Opponents of strong climate policy will often say it’s too expensive, or that they’re too extreme, or that they’re not politically viable. The facts show the opposite is true, though. Inaction will be more expensive than action, scientists are clear that we need urgent action to avert utter catastrophe, and bold climate policy is popular. This builds the idea of the climate crisis as an economic, scientific, and political issue. And of course, it is all of those things.

But it’s also a moral issue. As Eric Holthaus wrote last year, “climate change is about how we treat each other.” World leaders have a moral obligation to seriously contend with the climate crisis, because if they don’t, millions more people will die and suffer due to poverty, food insecurity, and increasing instability.

Greta consistently evokes that idea as do other youth leaders.
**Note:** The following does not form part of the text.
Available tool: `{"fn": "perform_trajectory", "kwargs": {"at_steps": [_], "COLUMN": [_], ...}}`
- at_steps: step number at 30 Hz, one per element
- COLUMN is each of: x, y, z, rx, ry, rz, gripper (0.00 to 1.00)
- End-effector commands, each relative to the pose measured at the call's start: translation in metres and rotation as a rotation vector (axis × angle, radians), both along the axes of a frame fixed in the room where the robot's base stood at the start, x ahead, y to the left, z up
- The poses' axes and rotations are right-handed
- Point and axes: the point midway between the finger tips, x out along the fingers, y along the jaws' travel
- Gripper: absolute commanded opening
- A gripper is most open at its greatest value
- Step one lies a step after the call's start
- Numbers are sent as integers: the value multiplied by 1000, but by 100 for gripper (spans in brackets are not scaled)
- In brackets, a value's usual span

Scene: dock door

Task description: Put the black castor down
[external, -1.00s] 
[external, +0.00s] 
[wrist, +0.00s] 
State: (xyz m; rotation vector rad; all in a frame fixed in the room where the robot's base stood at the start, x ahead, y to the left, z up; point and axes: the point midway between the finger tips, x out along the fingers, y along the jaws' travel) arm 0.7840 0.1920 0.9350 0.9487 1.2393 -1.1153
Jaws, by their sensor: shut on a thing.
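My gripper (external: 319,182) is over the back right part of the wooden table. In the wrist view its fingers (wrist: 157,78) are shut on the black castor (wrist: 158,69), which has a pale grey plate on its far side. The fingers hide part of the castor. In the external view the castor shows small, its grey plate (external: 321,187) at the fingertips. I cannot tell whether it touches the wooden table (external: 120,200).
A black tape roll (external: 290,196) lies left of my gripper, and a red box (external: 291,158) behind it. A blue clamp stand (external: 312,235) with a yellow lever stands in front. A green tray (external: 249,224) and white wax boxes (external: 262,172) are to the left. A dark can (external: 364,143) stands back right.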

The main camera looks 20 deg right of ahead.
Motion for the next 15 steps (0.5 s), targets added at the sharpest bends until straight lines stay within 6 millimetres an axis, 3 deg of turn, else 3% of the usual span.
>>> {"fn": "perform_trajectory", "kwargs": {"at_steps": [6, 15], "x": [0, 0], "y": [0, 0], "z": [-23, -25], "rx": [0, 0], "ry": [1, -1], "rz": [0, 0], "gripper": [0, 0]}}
At Davos, she asked powerful attendees to “act as if [they] loved their children,” and she’s previously told world leaders they have a “moral responsibility” to quickly enact meaningful change.

According to that recent study, that moral frame is exactly what the climate conversation needs. In fact, it says that “teaching moral implications of fossil fuel use” is one of the six “social tipping interventions” that could help ensure we get off fossil fuels globally by 2050. The researchers put it up there with building carbon-neutral cities, divesting from fossil fuels, incentivising decentralised energy and removing fossil fuel subsidies, increasing climate change education, and providing information about fossil fuel emissions.
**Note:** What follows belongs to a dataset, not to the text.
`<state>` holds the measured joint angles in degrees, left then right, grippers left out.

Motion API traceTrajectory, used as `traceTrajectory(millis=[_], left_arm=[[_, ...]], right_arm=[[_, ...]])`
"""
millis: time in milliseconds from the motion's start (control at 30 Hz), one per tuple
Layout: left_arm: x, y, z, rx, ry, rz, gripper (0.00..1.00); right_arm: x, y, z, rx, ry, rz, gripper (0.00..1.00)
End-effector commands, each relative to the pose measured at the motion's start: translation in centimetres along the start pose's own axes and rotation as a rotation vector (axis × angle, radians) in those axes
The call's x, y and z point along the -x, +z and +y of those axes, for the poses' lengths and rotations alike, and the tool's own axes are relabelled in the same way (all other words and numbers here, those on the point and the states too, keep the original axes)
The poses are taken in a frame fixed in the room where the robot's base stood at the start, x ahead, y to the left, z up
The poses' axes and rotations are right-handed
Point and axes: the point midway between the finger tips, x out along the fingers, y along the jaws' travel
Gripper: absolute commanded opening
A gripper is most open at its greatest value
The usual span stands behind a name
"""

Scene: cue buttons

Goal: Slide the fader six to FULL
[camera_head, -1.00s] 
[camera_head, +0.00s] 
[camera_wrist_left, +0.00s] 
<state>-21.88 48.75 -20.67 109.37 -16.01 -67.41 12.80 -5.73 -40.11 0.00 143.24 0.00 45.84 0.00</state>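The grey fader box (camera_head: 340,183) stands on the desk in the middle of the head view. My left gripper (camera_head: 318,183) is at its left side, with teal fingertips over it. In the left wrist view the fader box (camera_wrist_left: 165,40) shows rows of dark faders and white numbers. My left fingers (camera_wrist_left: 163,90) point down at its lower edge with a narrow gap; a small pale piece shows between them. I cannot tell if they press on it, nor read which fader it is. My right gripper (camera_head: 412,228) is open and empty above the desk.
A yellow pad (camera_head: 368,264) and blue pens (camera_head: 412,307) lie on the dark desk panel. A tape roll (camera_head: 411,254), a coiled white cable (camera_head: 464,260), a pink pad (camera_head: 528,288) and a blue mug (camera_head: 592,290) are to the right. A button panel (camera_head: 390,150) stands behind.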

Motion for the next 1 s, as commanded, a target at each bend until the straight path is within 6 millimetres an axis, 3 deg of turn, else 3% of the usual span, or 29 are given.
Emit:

“The extraction and use of fossil fuels out of line with the Paris Climate Agreement targets is arguably immoral, as it would cause widespread grave and unnecessary harm,” the study authors wrote. “The impact of greenhouse gas emissions disproportionately affects the most vulnerable social groups, such as women and children. It also affects the well-being of future human generations and causes many direct negative health effects.”

The study also cites historical precedent showing how changing moral codes can change human behaviour on a large scale. The authors say those changing codes played a big role in the abolition of the transatlantic slave trade in the 1800s. As public figures and the general public increasingly realised that slavery was immoral, they pressured public officials more strongly to make changes. In the context of the climate crisis we better be clear about who’s acting immorally, and what that means.

“Moralising” the climate crisis is often framed under the auspices of individual action. That puts the weight on individuals to make more moral choices, like adopting a vegan diet or driving an electric car. While those choices are undeniably good from a climate perspective, they’re not nearly sufficient to address the scope of the crisis. And more importantly, they’re not inherently immoral, particularly for people who may not have a better option. A study from last year warns against the “trap of moralisation,” showing it’s classist to moralise because the “majority of sustainable consumers are middle and upper class, educated and white individuals.”

And yes, shaming people for their individual actions is classist. It’s also useless, because though middle and upper class folks might be more likely to buy a product that’s covered in green branding, richer folks undeniably have bigger carbon footprints than poorer ones (and, cruelly, poor people often suffer more because of the climate crisis despite contributing very little to it).

That’s what made this year’s Davos conference’s attempts at sustainability so mind-bogglingly frustrating. Serving only vegetarian snacks for one day and projecting images of endangered turtles on the walls does very little to change the carbon footprints of people who arrived to the conference in private jets and gas-guzzling luxury cars. But more importantly, it does nothing to address the ways many of those attendees, like the fossil fuel executives, bankers, and government officials profit from climate devastation. They’re continuing to expand the fossil fuel industry, and that is what’s actually immoral.

We can’t rely on those actors to choose to change their business models and forgo profits out of the goodness of their hearts. And we shouldn’t expect individuals alone—especially those with less means—to take up the weight of system change by making “moral” choices.

As Ryan Cooper recently wrote in The Week, “[t]axes on the rich will have to go up drastically, both to cut the vast carbon emissions of the oligarch class and to fund a crash decarbonisation program around the world. Regulations of all kinds will need to be made drastically more stringent.”

Those regulations will have to end the fossil fuel industry. That would make a lot of executives unhappy. But it’s the only possible moral thing to do.